Dataset section:
• • • •
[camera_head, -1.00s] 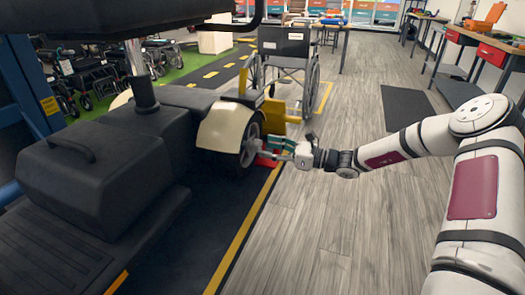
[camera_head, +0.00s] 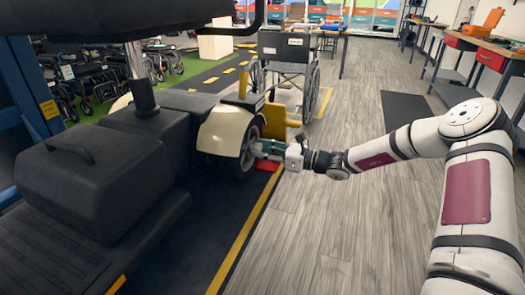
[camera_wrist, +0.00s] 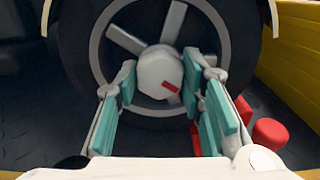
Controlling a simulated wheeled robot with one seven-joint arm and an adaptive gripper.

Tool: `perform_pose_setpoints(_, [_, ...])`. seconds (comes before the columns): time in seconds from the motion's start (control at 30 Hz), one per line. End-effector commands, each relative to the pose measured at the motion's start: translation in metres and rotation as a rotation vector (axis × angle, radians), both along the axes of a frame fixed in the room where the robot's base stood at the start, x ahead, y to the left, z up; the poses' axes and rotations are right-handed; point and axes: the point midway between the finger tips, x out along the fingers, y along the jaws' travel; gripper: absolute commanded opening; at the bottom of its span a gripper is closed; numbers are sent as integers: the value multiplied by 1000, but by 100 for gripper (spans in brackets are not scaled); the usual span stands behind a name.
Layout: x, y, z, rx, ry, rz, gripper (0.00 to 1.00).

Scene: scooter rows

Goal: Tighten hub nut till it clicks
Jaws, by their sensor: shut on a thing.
• • • •
Goal: Every line of the data above should be quoted exactly. Omit the pictures.

Task solution:
[camera_head, -1.00s] 
[camera_head, +0.00s] 
[camera_wrist, +0.00s] 
Controlling a simulated wheeled robot with one seven-joint arm and an adaptive gripper.

Tool: `perform_pose_setpoints(_, [_, ...])`. seconds (comes before the columns): time in seconds from the motion's start (control at 30 Hz), one per line. End-effector commands, each relative to the pose measured at the motion's start: translation in metres and rotation as a rotation vector (axis × angle, radians), both along the axes of a frame fixed in the room where the robot's base stood at the start, x ahead, y to the left, z up; the poses' axes and rotations are right-handed; point and axes: the point midway between the finger tips, x out along the fingers, y along the jaws' travel; gripper: absolute commanded opening; at the bottom of its span a gripper is closed; numbers are sent as integers: the value multiplied by 1000, but by 100 for gripper (spans in brackets are not scaled); the usual span stands behind a name.
Layout: x, y, z, rx, ry, rz, gripper (0.00 to 1.00).

Scene: scooter rows

Goal: Tighten hub nut till it clicks
Jaws, by their sensor: shut on a thing.

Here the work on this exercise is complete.